(Instructions for the task) Make an exact copy of the data below, leaving out every picture.
---------- Record extracts
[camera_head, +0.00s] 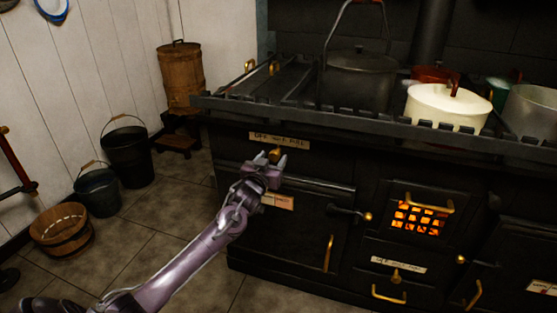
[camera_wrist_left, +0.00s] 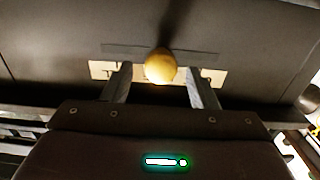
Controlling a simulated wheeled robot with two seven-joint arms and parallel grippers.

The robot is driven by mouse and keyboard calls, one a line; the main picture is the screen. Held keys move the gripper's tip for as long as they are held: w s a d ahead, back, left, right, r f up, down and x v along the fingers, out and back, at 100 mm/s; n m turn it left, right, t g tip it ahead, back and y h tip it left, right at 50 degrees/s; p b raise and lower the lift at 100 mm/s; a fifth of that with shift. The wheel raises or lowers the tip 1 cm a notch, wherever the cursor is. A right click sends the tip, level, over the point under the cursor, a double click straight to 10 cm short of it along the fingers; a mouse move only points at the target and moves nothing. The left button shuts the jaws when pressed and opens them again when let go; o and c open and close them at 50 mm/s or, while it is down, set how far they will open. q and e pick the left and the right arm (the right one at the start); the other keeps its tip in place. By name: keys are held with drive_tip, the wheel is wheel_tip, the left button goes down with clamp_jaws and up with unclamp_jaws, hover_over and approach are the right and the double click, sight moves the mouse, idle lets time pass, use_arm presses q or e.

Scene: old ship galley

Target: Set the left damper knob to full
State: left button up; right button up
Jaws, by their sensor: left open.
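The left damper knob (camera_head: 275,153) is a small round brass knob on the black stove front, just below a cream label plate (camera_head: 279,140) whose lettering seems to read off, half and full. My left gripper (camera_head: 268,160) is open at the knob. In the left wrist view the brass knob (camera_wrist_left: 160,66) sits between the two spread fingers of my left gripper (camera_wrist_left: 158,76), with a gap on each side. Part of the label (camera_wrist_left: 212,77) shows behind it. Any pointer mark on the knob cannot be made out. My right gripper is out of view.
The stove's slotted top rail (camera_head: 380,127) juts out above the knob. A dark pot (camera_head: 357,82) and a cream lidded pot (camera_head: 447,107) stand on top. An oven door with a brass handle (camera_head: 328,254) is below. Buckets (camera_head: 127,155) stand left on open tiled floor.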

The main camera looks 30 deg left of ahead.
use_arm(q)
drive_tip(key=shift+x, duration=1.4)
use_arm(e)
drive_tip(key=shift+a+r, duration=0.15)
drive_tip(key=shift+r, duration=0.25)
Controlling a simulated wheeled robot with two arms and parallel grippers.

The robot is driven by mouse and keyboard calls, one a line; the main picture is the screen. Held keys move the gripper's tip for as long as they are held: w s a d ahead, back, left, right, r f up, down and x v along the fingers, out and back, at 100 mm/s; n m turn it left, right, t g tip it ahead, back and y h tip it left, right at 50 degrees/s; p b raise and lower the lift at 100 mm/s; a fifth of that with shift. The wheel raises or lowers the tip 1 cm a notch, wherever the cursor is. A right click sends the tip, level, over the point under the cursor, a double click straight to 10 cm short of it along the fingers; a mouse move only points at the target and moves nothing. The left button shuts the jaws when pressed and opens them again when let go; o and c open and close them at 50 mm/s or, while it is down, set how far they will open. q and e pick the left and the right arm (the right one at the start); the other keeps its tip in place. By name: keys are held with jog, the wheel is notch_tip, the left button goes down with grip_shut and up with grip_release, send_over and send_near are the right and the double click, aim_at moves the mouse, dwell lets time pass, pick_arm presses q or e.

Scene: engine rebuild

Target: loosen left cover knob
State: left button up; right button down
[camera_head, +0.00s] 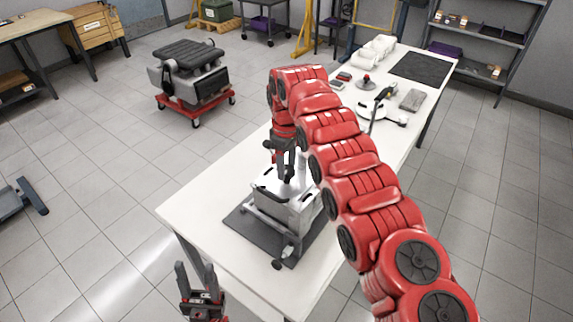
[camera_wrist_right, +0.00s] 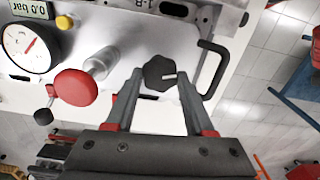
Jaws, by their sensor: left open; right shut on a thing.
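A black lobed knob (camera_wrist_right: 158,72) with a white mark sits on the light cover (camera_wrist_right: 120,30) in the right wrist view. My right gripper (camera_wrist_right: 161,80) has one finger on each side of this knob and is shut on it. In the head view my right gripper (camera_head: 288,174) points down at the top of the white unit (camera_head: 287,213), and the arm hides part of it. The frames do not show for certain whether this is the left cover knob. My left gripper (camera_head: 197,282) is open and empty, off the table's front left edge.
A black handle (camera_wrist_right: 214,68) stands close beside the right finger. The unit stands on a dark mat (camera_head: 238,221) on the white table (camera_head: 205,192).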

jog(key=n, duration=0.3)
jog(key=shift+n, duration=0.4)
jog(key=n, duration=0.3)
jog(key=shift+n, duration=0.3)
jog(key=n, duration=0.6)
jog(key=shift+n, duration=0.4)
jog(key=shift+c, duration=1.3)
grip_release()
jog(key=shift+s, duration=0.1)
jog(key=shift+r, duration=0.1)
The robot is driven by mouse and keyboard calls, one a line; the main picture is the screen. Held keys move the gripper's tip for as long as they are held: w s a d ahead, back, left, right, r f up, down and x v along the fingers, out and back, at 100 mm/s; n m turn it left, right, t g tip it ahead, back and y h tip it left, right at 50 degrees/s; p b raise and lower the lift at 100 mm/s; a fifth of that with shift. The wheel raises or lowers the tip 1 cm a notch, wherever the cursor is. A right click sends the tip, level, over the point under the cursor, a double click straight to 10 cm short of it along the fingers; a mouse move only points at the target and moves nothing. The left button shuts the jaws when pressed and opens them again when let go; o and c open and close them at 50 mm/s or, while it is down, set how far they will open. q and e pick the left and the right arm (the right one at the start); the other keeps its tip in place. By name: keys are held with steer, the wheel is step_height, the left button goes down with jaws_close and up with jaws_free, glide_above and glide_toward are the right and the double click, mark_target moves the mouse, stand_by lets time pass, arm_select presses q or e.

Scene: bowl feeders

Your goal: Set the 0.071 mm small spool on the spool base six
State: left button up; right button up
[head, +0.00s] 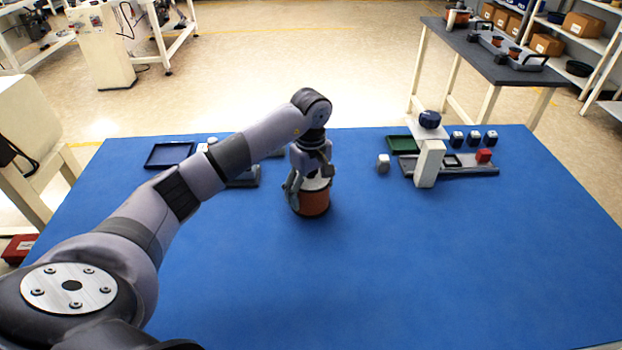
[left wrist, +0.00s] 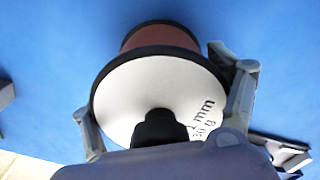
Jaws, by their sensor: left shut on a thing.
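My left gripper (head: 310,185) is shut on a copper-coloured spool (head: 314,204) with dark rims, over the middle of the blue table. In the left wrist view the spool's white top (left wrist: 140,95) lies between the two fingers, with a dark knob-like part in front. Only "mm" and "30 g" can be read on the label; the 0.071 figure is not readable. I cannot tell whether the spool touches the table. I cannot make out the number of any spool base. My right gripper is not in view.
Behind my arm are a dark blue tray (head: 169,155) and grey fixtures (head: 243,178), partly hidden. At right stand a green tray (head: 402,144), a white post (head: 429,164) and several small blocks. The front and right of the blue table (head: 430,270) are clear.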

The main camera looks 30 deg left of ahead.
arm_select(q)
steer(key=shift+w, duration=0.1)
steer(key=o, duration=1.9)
--------------------
(The solution)
[camera_head, +0.00s] 
[camera_wrist_left, +0.00s] 
Controlling a simulated wheeled robot with two seven-joint arms and parallel grippers.

The robot is driven by mouse and keyboard calls, one a line; the main picture is the screen. Held keys move the gripper's tip for as long as they are held: w s a d ahead, back, left, right, r f up, down and x v along the fingers, out and back, at 100 mm/s; n m turn it left, right, t g tip it ahead, back and y h tip it left, right at 50 degrees/s; p b raise and lower the lift at 100 mm/s; a fifth of that with shift. The wheel raises or lowers the tip 1 cm a notch, wherever the cursor is. A right click sends the tip, level, over the point under the cursor, a double click straight to 10 cm short of it along the fingers; a mouse move only points at the target and moves nothing. The left button shuts the jaws when pressed and opens them again when let go; o and c open and close them at 50 mm/s or, while it is down, set how far they will open. q and e pick the left and the right arm (the right one at the start); the other keeps its tip in place. By name: keys are held with drive_tip, the wheel is wheel_tip, the left button goes down with clamp_jaws and up with unclamp_jaws, hover_over and approach are the right and the double click, sight moves the mouse, idle lets time pass, use_arm presses q or e.

Scene: old ship galley

Target: Set the left damper knob to full
State: left button up; right button up
Jaws, by their sensor: left open.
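The left damper knob (camera_head: 275,153) is a small round brass knob on the black stove front, just below a cream label plate (camera_head: 279,140) whose lettering seems to read off, half and full. My left gripper (camera_head: 268,160) is open at the knob. In the left wrist view the brass knob (camera_wrist_left: 160,66) sits between the two spread fingers of my left gripper (camera_wrist_left: 158,76), with a gap on each side. Part of the label (camera_wrist_left: 212,77) shows behind it. Any pointer mark on the knob cannot be made out. My right gripper is out of view.
The stove's slotted top rail (camera_head: 380,127) juts out above the knob. A dark pot (camera_head: 357,82) and a cream lidded pot (camera_head: 447,107) stand on top. An oven door with a brass handle (camera_head: 328,254) is below. Buckets (camera_head: 127,155) stand left on open tiled floor.

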The main camera looks 30 deg left of ahead.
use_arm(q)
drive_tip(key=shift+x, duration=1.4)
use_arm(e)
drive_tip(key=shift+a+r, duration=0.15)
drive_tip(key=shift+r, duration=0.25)
Controlling a simulated wheeled robot with two arms and parallel grippers.

The robot is driven by mouse and keyboard calls, one a line; the main picture is the screen. Held keys move the gripper's tip for as long as they are held: w s a d ahead, back, left, right, r f up, down and x v along the fingers, out and back, at 100 mm/s; n m turn it left, right, t g tip it ahead, back and y h tip it left, right at 50 degrees/s; p b raise and lower the lift at 100 mm/s; a fifth of that with shift. The wheel raises or lowers the tip 1 cm a notch, wherever the cursor is. A right click sends the tip, level, over the point under the cursor, a double click straight to 10 cm short of it along the fingers; a mouse move only points at the target and moves nothing. The left button shuts the jaws when pressed and opens them again when let go; o and c open and close them at 50 mm/s or, while it is down, set how far they will open. q and e pick the left and the right arm (the right one at the start); the other keeps its tip in place. By name: keys are held with jog, the wheel is notch_tip, the left button goes down with grip_shut and up with grip_release, send_over and send_near are the right and the double click, aim_at moves the mouse, dwell lets time pass, pick_arm presses q or e.

Scene: engine rebuild

Target: loosen left cover knob
State: left button up; right button down
[camera_head, +0.00s] 
[camera_wrist_right, +0.00s] 
Jaws, by their sensor: left open; right shut on a thing.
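A black lobed knob (camera_wrist_right: 158,72) with a white mark sits on the light cover (camera_wrist_right: 120,30) in the right wrist view. My right gripper (camera_wrist_right: 161,80) has one finger on each side of this knob and is shut on it. In the head view my right gripper (camera_head: 288,174) points down at the top of the white unit (camera_head: 287,213), and the arm hides part of it. The frames do not show for certain whether this is the left cover knob. My left gripper (camera_head: 197,282) is open and empty, off the table's front left edge.
A black handle (camera_wrist_right: 214,68) stands close beside the right finger. The unit stands on a dark mat (camera_head: 238,221) on the white table (camera_head: 205,192).

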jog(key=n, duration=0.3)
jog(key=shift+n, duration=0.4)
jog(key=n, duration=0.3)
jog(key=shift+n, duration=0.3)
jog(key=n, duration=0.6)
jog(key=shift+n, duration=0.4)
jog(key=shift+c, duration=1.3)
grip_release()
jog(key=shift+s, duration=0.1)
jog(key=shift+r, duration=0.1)
The robot is driven by mouse and keyboard calls, one a line; the main picture is the screen. Held keys move the gripper's tip for as long as they are held: w s a d ahead, back, left, right, r f up, down and x v along the fingers, out and back, at 100 mm/s; n m turn it left, right, t g tip it ahead, back and y h tip it left, right at 50 degrees/s; p b raise and lower the lift at 100 mm/s; a fifth of that with shift. The wheel raises or lowers the tip 1 cm a notch, wherever the cursor is. A right click sends the tip, level, over the point under the cursor, a double click straight to 10 cm short of it along the fingers; a mouse move only points at the target and moves nothing. The left button shuts the jaws when pressed and opens them again when let go; o and c open and close them at 50 mm/s or, while it is down, set how far they will open. q and e pick the left and the right arm (the right one at the start); the other keeps its tip in place. By name: keys are held with steer, the wheel is step_height, the left button goes down with jaws_close and up with jaws_free, glide_above and glide_toward are the right and the double click, mark_target moves the mouse, stand_by lets time pass, arm_select presses q or e.

Scene: bowl feeders

Your goal: Set the 0.071 mm small spool on the spool base six
State: left button up; right button up
[head, +0.00s] 
[left wrist, +0.00s] 
Jaws, by their sensor: left shut on a thing.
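My left gripper (head: 310,185) is shut on a copper-coloured spool (head: 314,204) with dark rims, over the middle of the blue table. In the left wrist view the spool's white top (left wrist: 140,95) lies between the two fingers, with a dark knob-like part in front. Only "mm" and "30 g" can be read on the label; the 0.071 figure is not readable. I cannot tell whether the spool touches the table. I cannot make out the number of any spool base. My right gripper is not in view.
Behind my arm are a dark blue tray (head: 169,155) and grey fixtures (head: 243,178), partly hidden. At right stand a green tray (head: 402,144), a white post (head: 429,164) and several small blocks. The front and right of the blue table (head: 430,270) are clear.

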The main camera looks 30 deg left of ahead.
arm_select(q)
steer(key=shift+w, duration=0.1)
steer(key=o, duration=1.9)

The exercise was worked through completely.